Not long after reading it, he helped put together a few one-night presentations of the piece to show potential producers. But when the time finally came for Hedwig to make her way off-Broadway, Mayer was already committed to a Broadway musical that he had co-created.

He had planned to be part of a major off-Broadway revival of the piece with the original cast about six years ago. But now Mayer is instead headed back uptown with the character and her motley crew. Like the rest of his creative team, Mayer says it is his job to make sense of that move on an artistic level.

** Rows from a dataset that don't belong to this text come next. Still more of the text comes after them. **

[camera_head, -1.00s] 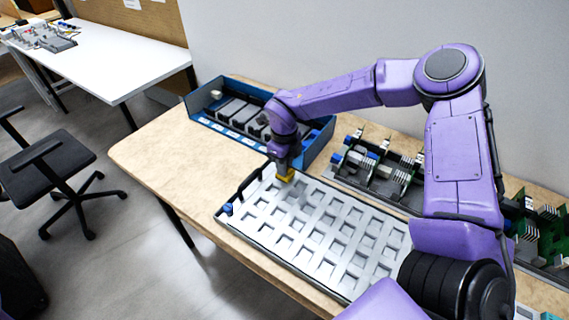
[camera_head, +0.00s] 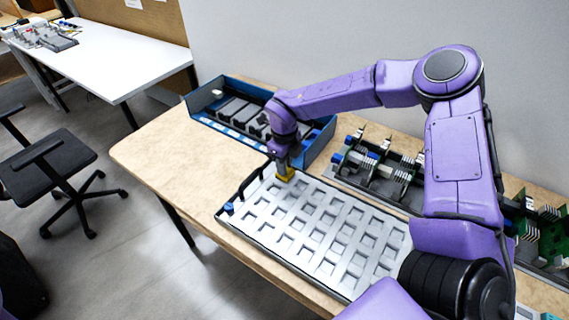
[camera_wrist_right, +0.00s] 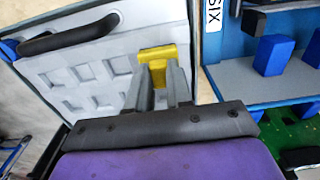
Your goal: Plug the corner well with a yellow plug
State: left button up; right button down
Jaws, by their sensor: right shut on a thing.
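A white tray with rows of square wells (camera_head: 320,222) lies on the wooden table. My right gripper (camera_head: 284,166) is shut on a yellow plug (camera_head: 286,175) at the tray's far left corner. In the right wrist view the yellow plug (camera_wrist_right: 157,54) sits between the two grey fingers, close to the tray's edge. The plug and fingers hide the corner well. I cannot tell whether the plug is in the well or just above it. Several other wells are empty. My left gripper is not in view.
A blue bin (camera_head: 316,146) with dark blocks stands behind the tray. A rack of electronic parts (camera_head: 385,172) lies to its right. A blue knob (camera_head: 228,208) is at the tray's left corner. The table's left part (camera_head: 165,150) is clear.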

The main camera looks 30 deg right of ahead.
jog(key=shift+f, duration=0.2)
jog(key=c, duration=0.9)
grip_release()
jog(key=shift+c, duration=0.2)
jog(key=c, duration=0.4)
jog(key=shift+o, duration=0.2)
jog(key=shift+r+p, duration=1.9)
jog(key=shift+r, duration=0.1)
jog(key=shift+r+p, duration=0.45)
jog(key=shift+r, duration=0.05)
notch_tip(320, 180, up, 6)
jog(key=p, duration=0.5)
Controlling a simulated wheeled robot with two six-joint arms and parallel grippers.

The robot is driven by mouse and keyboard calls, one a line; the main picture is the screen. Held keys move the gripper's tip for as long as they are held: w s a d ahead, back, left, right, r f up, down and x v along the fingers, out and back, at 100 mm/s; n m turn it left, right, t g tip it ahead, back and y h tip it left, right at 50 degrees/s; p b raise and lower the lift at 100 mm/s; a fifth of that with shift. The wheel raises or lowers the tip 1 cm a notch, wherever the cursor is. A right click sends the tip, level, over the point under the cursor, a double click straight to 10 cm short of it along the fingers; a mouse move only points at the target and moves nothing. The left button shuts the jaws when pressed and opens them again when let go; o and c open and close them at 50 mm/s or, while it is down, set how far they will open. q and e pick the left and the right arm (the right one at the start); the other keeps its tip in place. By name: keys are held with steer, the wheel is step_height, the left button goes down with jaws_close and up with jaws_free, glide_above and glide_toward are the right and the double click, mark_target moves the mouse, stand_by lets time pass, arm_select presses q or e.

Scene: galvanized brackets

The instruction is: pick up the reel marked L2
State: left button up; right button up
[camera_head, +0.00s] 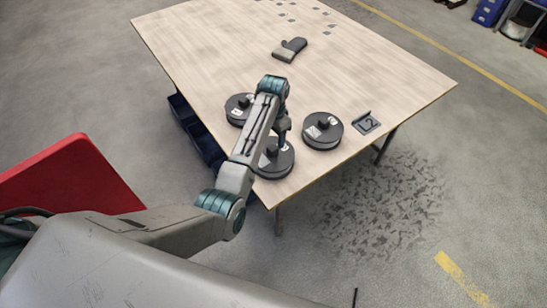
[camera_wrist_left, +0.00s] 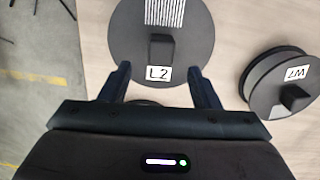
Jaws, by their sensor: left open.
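The reel marked L2 is a dark round reel with a raised block handle. It fills the top middle of the left wrist view (camera_wrist_left: 190,45), with a striped sticker above its label. In the head view it appears to be the front reel (camera_head: 285,163), partly hidden by my arm. My left gripper (camera_wrist_left: 160,76) is open and empty, its fingertips either side of the label. In the head view the gripper (camera_head: 282,132) points down near that reel; whether it touches is unclear. My right gripper is not in view.
The reel marked W7 (camera_wrist_left: 261,80) lies to the right in the left wrist view. The table's middle (camera_head: 215,55) is clear.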

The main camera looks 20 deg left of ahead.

“John and Stephen have been wonderfully articulate in their production notes that each production should be site-specific,” Mayer says of Mitchell and Trask’s published script. “If you’re doing Hedwig in a church basement or a black-box theatre, you incorporate that. So our challenge is: Why is Hedwig performing this concert at the Belasco Theatre, and how did she get there?  “And there’s a lot of fun to be had with that.”

The plans have been in motion for years to bring Hedwig to Broadway, but Mayer and the producers decided to wait until their dream leading man, Harris, had finished filming the long-running TV show How I Met Your Mother. Mayer remembers saying, “Let’s get him, even if we have to wait a year.”

Harris, for his part, is extremely glad that they waited and that Mayer was attached. “Michael Mayer’s work on both American Idiot and Spring Awakening speaks to his ability to present rock shows in a fun, accessible and yet tender way,” Harris says. “But when I heard that Michael was originally asked to direct the very first incarnation of Hedwig and the Angry Inch, even before the off-Broadway production, I felt like it was meant to be. Full circle.”

“While Hedwig may seem like an edgy punk-rock musical — and in truth it handles serious and sensitive subjects with some aggressive music — it is at its core a show with tremendous warmth and heart,” Harris continues. “Michael is the perfect choice.”

Harris’s appeal to a younger demographic, thanks to projects ranging from Mother to the Harold & Kumar movies, played a huge role in encouraging the producers to go to Broadway. And Mayer pointed out another ringer within the creative team: Spencer Liff, a former Broadway baby who is now an Emmy Award®-nominated choreographer on So You Think You Can Dance? (He and Mayer also worked together on the Broadway-on-TV saga Smash.)

“Spencer has really been at the forefront of what the kids are doing right now,” Mayer says. “He’s been working with Neil, and he has a wonderful sense of Neil’s body and what he can do.”

More than anything else, he’s just glad that those audiences – and Mayer himself – will have another chance to be acquainted with Hedwig. “When the off-Broadway reunion didn’t happen, I felt like my date with destiny had been postponed again,” he says. “And now it’s here.”